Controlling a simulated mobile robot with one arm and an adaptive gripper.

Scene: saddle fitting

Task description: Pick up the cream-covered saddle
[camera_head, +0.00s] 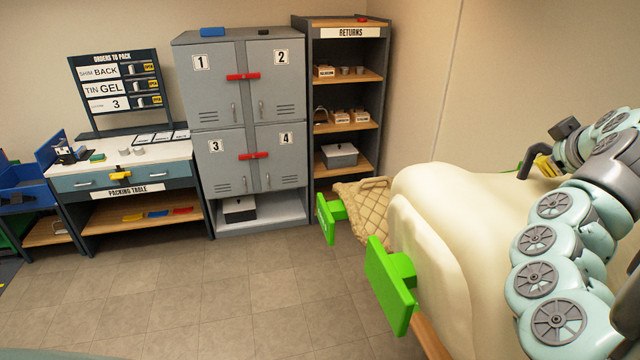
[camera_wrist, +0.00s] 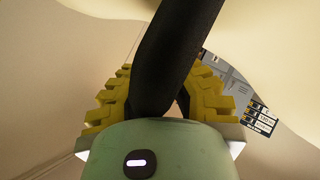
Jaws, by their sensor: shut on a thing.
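The cream-covered saddle (camera_head: 470,230) fills the right of the head view, large and close. It appears over a wooden bar (camera_head: 432,338) with a green end plate (camera_head: 390,285); whether it rests on the bar is hidden. My gripper (camera_head: 545,163) is at the saddle's far right side, partly behind my arm. In the wrist view its yellow fingers (camera_wrist: 160,95) close around a dark, curved handle-like part (camera_wrist: 175,55) of the saddle. Cream cover (camera_wrist: 265,40) spreads above and beside it.
A tan quilted pad (camera_head: 365,205) lies behind the saddle, beside another green end plate (camera_head: 330,215). Grey lockers (camera_head: 240,185), the returns shelf (camera_head: 345,95) and the packing table (camera_head: 125,180) stand along the back wall. The tiled floor (camera_head: 230,290) at left is clear.

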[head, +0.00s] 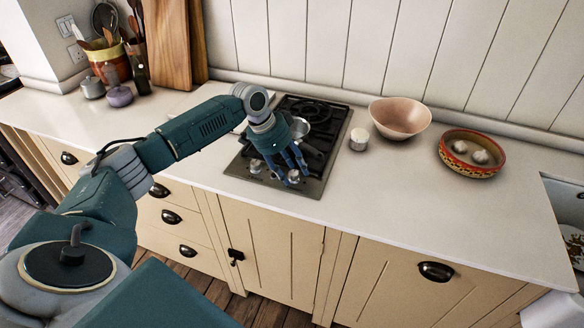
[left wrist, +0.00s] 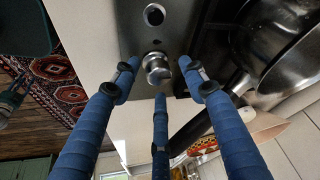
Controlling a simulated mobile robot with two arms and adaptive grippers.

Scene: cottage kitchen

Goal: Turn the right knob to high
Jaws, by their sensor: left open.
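The hob (head: 262,152) is set in the white counter, with small silver knobs on its front strip. The right knob (head: 293,177) is partly hidden by the blue fingers of my left gripper (head: 296,170). The left knob (head: 255,166) stands clear to the left. In the left wrist view, a silver knob (left wrist: 157,69) sits between the spread fingertips of my left gripper (left wrist: 158,78). The fingers are open around it; I cannot tell whether any touches it. The knob's pointer mark cannot be read. My right gripper is not in view.
A metal pan (head: 301,127) stands on the hob close behind my gripper; it also shows in the left wrist view (left wrist: 282,42). The front counter is clear.

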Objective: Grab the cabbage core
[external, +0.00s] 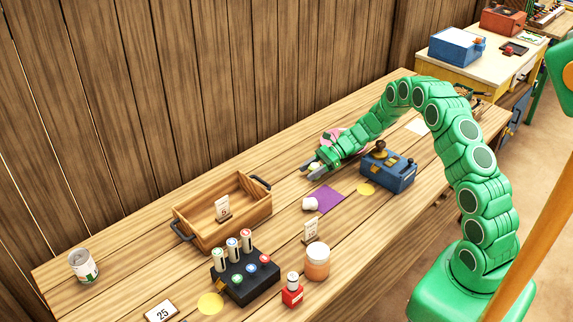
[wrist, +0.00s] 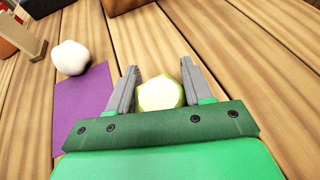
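The cabbage core looks to be the pale yellow-green, many-sided lump (wrist: 160,94) between my fingers in the wrist view. It also shows as a small pale spot at my fingertips in the external view (external: 316,166). My gripper (wrist: 160,72) is low over the table, with one grey finger on each side of the lump.
A white lump (external: 310,203) sits at the edge of a purple sheet (external: 329,196). A wooden crate (external: 196,240) stands to the left and a blue box device (external: 398,178) to the right. A pink thing (external: 331,135) lies partly behind my arm. Bare planks lie behind my gripper.

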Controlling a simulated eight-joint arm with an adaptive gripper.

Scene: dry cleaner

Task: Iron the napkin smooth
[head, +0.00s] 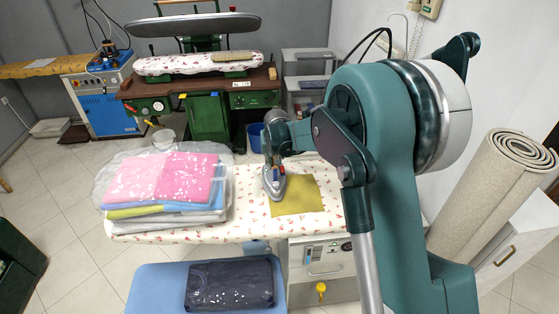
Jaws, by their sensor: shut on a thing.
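The napkin (302,199) is a mustard-yellow cloth lying on the floral ironing board (244,218). A small iron (273,185) with a pale metal soleplate stands at the napkin's left edge, its tip pointing toward the front of the board. Whether the iron touches the cloth or hovers slightly is hard to tell. My gripper (274,172) is above the iron and shut on it. My arm comes in from the right and hides part of the board's right end. Creases in the napkin are too small to make out.
A stack of folded clothes (163,183) in clear plastic covers the board's left part. A dark packaged garment (230,284) lies on a blue surface (154,287) in front. A rolled carpet (491,195) stands at right. A green pressing machine (207,118) is behind.

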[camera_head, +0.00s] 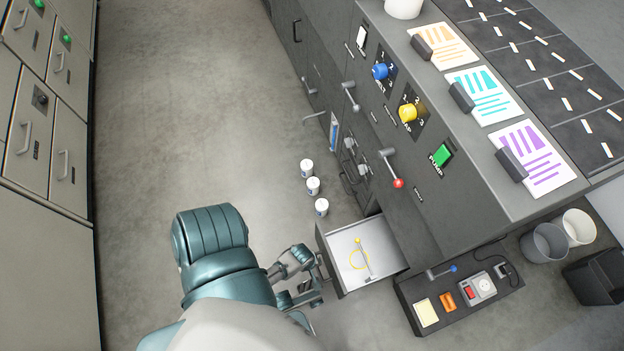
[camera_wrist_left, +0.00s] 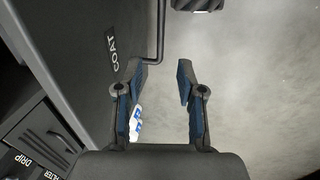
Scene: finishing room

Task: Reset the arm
____________
### Given task
Find every line with "robot" in the listing and state how many there are, nothing else.

### Task result
2